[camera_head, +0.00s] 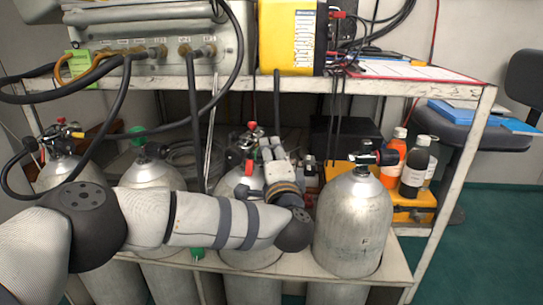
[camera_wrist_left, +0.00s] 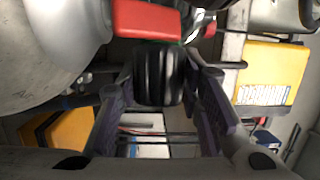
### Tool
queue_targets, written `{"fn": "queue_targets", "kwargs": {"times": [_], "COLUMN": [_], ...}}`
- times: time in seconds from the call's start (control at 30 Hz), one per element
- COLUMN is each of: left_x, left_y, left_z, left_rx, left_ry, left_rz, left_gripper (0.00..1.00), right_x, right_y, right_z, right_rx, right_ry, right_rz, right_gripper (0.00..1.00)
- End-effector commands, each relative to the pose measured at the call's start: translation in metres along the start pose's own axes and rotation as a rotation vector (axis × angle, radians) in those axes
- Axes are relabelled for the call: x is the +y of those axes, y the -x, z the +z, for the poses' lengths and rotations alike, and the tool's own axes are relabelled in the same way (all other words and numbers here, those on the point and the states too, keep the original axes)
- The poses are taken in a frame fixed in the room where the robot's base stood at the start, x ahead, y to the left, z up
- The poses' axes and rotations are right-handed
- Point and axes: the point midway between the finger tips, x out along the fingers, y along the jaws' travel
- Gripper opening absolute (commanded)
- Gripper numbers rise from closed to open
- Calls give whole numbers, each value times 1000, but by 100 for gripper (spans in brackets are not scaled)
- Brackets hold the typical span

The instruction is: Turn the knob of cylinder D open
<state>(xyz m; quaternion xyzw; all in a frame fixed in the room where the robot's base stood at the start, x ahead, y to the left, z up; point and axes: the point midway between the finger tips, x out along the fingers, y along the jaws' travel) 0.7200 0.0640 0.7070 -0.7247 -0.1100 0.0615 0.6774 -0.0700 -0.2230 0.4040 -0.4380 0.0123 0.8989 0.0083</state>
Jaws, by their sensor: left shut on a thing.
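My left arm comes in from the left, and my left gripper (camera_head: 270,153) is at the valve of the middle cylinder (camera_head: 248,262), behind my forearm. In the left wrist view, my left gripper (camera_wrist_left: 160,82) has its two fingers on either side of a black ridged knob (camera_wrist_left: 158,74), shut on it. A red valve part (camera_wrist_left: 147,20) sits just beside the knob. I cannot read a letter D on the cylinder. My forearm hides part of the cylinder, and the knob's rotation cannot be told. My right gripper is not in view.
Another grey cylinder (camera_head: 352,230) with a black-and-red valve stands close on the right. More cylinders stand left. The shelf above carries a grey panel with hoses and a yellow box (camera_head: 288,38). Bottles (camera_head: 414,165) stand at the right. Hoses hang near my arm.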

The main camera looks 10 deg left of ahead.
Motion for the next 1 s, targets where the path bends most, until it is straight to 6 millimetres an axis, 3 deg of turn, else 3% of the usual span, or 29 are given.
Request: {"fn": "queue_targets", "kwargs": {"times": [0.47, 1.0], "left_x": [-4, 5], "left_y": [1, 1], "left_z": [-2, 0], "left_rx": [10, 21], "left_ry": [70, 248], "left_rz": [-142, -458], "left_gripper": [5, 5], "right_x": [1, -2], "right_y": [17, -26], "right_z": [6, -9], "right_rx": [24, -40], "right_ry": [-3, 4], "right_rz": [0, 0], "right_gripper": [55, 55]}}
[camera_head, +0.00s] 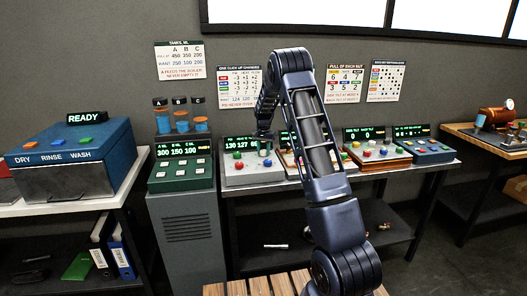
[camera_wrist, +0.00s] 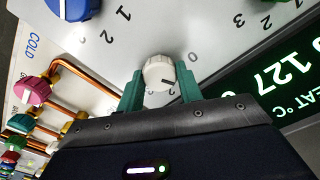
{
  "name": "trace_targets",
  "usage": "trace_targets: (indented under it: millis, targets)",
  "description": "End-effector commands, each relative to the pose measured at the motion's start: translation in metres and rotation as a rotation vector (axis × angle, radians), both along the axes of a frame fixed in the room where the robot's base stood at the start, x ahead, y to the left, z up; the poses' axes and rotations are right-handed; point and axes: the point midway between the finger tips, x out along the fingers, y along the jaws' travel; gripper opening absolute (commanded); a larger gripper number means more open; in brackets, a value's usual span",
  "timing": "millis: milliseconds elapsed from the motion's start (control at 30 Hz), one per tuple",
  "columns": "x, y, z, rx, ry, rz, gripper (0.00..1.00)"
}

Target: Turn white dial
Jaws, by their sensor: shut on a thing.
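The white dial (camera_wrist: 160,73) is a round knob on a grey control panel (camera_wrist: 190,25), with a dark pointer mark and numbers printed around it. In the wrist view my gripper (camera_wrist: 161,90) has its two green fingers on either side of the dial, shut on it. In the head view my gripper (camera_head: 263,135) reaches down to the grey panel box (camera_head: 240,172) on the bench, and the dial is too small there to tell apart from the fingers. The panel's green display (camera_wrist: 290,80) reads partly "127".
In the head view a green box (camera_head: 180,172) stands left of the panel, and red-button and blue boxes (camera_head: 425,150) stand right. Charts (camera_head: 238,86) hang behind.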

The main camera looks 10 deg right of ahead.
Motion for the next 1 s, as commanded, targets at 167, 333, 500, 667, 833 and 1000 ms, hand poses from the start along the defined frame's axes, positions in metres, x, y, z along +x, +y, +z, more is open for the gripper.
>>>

• **THE REQUEST**
From the records above, give again exactly the lines running from the line with "- Brackets hold the typical span" to the line with "<state>(xyz m; quaternion", inclusive.

• **COMPLETE ANSWER**
- Brackets hold the typical span

The instruction is: Turn the knob of cylinder D open
<state>(xyz m; quaternion xyzw; all in a frame fixed in the room where the robot's base stood at the start, x ahead, y to the left, z up; point and axes: the point midway between the finger tips, x out along the fingers, y along the jaws' travel) 0.7200 0.0640 0.7070 -0.7247 -0.1100 0.0615 0.6774 -0.0700 -0.2230 0.4040 -0.4380 0.0123 0.8989 0.0083</state>

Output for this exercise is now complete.